Heeding European arms concerns

ALTHOUGH human rights and regional conflicts will be on the menu when President Reagan and Soviet leader Mikhail Gorbachev bring their movable summit feast to Reykjavik, the main course will be the disposition of intermediate-range missiles in Europe, or INF. Ironically, INF, which symbolized the deterioration of US-Soviet relations in the early 1980s, may become the new emblem of superpower rapprochement when the two leaders conclude their talks next Sunday. An agreement that does not limit Soviet short-range missiles, however, could lead to a repetition of the INF crisis the United States faced in Europe after SALT II.

At that time, certain weapons such as the Soviet Backfire bomber and the US cruise missile were not counted in the category of strategic reductions. Also included in this so-called gray-area group of weapons was the Soviet SS-20, an intermediate-range missile with three warheads which possessed greater speed and accuracy than the complement of SS-4s and SS-5s it was scheduled to replace.

The Carter administration's failure to place limits on the SS-20 force, which was aimed at Western Europe and, in due course, Japan and China, quickly gave rise to anxieties among the allies that the US might not come to the defense of Europe in the event of a conflict. It was primarily to ensure continuation of the US nuclear guarantee that then West German Chancellor Helmut Schmidt proposed a response to the SS-20 which was formalized by NATO in 1979 as the twin-track decision to deploy cruise and Pershing II missiles and simultaneously to negotiate their reduction with the Soviets.

Mindful of this history, and of the prolonged crisis INF created within the alliance, Chancellor Helmut Kohl has recently voiced concern that President Reagan might sign an accord with Mr. Gorbachev on intermediate-range missiles without facing up to the threat of Soviet short-range weapons (able to strike targets less than 600 miles away), namely, the SS-21, SS-22, and SS-23. Unless taken into account, these missiles, some of which have already been deployed in East Germany and Czechoslovakia, could trigger the same intra-alliance tensions for the next American president that the SS-20 created for Mr. Reagan.

This is not to suggest that progress on intermediate-range missiles should become hostage to West European anxieties about short-range missiles. Japanese and Chinese apprehensions about the estimated 513 SS-20 warheads pointed at them must also factor heavily in an INF outcome. Indeed, failure to reduce the size of the SS-20 force east of the Urals would pose a continuing security problem for the European allies, since these mobile systems could be repositioned in the western part of the Soviet Union.

What is important is that the President, who has thus far played an exceedingly deliberate game with Moscow, not enter precipitously into an agreement that would appear to sacrifice West European (or, equally, Japanese) security for the sake of an arms deal that, in the long run, might prove detrimental to American interests.

To avoid a repetition of the INF crisis in Europe, and particularly in West Germany, which Moscow would again seek to exploit politically, an understanding must be reached in Reykjavik to preclude the Soviets from circumventing an agreement on SS-20 reductions by deploying shorter-range systems.

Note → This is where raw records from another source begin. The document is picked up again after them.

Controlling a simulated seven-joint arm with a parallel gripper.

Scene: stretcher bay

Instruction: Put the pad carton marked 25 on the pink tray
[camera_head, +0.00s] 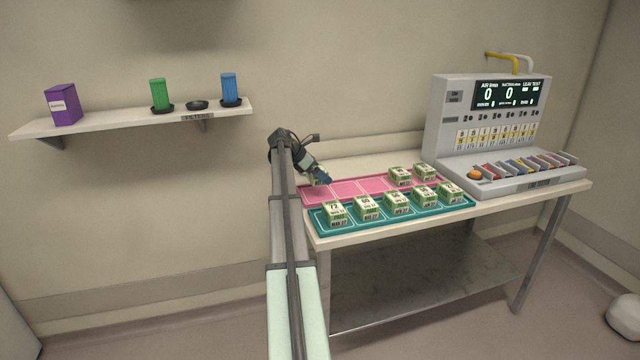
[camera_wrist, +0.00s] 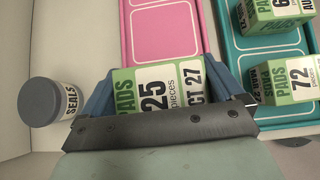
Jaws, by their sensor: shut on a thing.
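The green and white pad carton marked 25 (camera_wrist: 150,84) is between the blue fingers of my gripper (camera_wrist: 160,92) in the wrist view. In that view the pink tray (camera_wrist: 192,44) lies just beyond the carton. In the head view my gripper (camera_head: 321,177) is at the left end of the pink tray (camera_head: 304,195). My gripper is shut on the carton. The carton's underside is hidden, so I cannot tell whether it touches the tray. Two other cartons (camera_head: 400,175) stand at the pink tray's right end; its middle spaces are empty.
A teal tray (camera_head: 325,227) in front holds a row of several cartons, one marked 72 (camera_wrist: 296,84). A grey-lidded seals jar (camera_wrist: 48,102) stands left of my gripper in the wrist view. A grey console (camera_head: 455,125) stands at the table's right. A wall shelf (camera_head: 130,122) is at left.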

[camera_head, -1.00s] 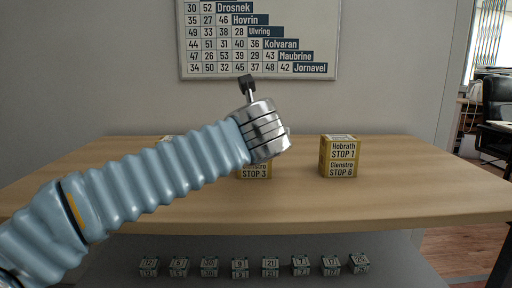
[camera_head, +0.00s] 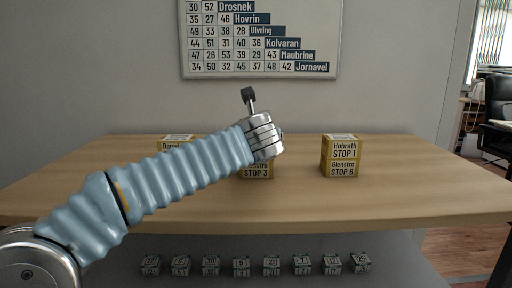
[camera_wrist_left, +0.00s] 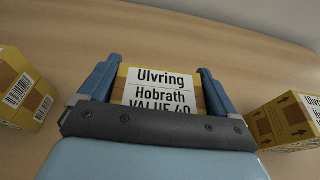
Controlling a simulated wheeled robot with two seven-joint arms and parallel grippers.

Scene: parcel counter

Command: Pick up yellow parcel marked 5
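Three yellow-brown parcels stand on the counter. The middle parcel (camera_head: 257,171) shows "STOP 3" and is partly hidden behind my left wrist. In the left wrist view its white top label (camera_wrist_left: 160,92) reads "Ulvring, Hobrath, VALUE 40". The left gripper (camera_wrist_left: 159,69) is open, with its blue fingers on either side of this parcel; contact cannot be told. The right parcel (camera_head: 340,156) reads "Hobrath STOP 1, Glenstro STOP 6". The left parcel (camera_head: 177,138) is mostly hidden by my arm. I cannot read a lone 5 on any yellow parcel. My right gripper is out of view.
The wooden counter (camera_head: 420,180) is clear around the parcels. A row of several small grey numbered cubes (camera_head: 241,266) lies below its front edge. A number and name chart (camera_head: 262,40) hangs on the wall behind. A black office chair (camera_head: 497,115) stands at the far right.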

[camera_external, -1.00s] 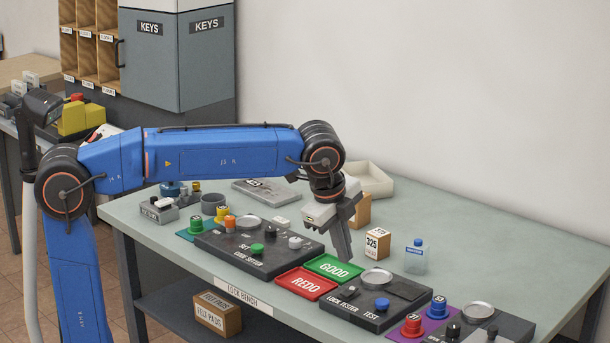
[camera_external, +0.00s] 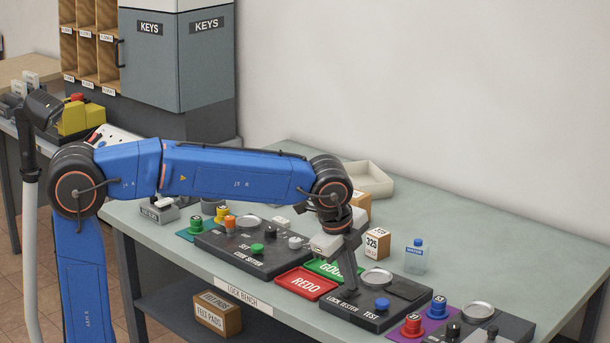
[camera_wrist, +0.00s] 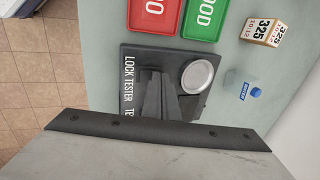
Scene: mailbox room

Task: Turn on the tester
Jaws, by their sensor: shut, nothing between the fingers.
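The lock tester (camera_external: 342,302) is a flat black box near the bench's front edge, with a round silver dish (camera_external: 376,278) at its back and a blue knob (camera_external: 382,304) by the word TEST. My gripper (camera_external: 352,290) is shut and empty, pointing down at the left part of the tester, left of the blue knob. In the wrist view the shut fingers (camera_wrist: 160,97) lie over the tester (camera_wrist: 132,62), beside its dish (camera_wrist: 197,76). They hide part of its top, and the blue knob is hidden there. I cannot tell whether the fingertips touch the tester.
The red REDO tray (camera_external: 306,283) and green GOOD tray (camera_external: 325,267) lie left of the tester. A box marked 325 (camera_external: 377,244) and a bottle (camera_external: 415,257) stand behind it. Red (camera_external: 412,324) and blue (camera_external: 438,306) knobs stand to its right. The back right bench is clear.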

A noncircumvention understanding could take one of three forms. Ideally, the Soviets could agree to reductions in their short-range missile force, in proportion to INF cuts, as part of an aggregate ceiling on European theater weapons.

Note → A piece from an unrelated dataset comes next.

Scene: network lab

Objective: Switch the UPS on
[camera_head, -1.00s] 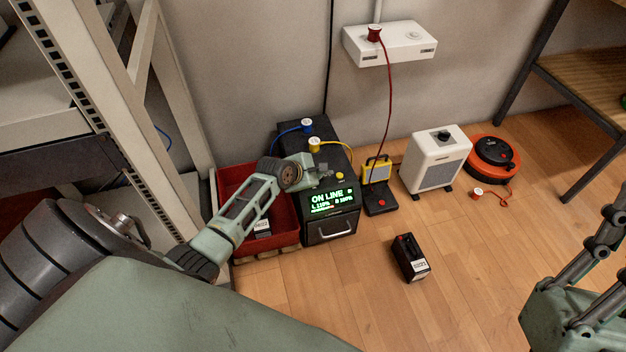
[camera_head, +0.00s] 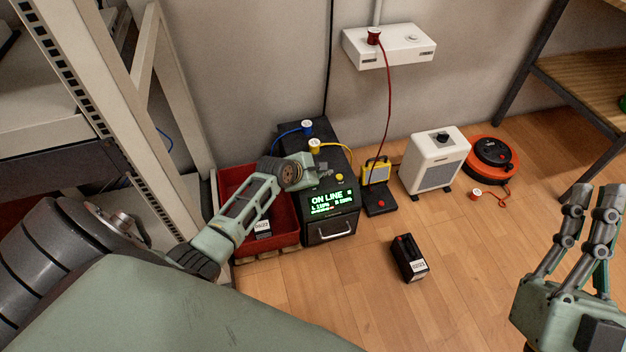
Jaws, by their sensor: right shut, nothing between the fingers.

Alternatively, an INF agreement could require the Soviets to pull back the SS-21s and SS-23s deployed in East Germany and Czechoslovakia, whose short flight times pose an immediate threat to NATO's central front. Or, at the very least, an agreement could be struck to consider, at some future time, reductions of short-range weapons that could augment a conventional attack, perhaps as companion talks to discussions on conventional force reductions in Phase 2 of the Conference on Disarmament in Europe.

Any of these or other ways of dealing with Soviet short-range missiles in the context of an INF agreement would enhance political relations between the US and the European allies, who are chronically but understandably uneasy about their status as nuclear dependents. Resolution of the Soviet short-range missile threat would strengthen American political leadership in the alliance by sending an unmistakable signal to West European publics that the United States remains intent on securing the interests of its allies.

Getting this message across to the youth in West Germany and the United Kingdom, whose nuclear unilateralism stems largely from perceived US indifference to European security, may well be the ultimate payoff of an arms agreement.

Hugh De Santis is a senior associate at the Carnegie Endowment for International Peace.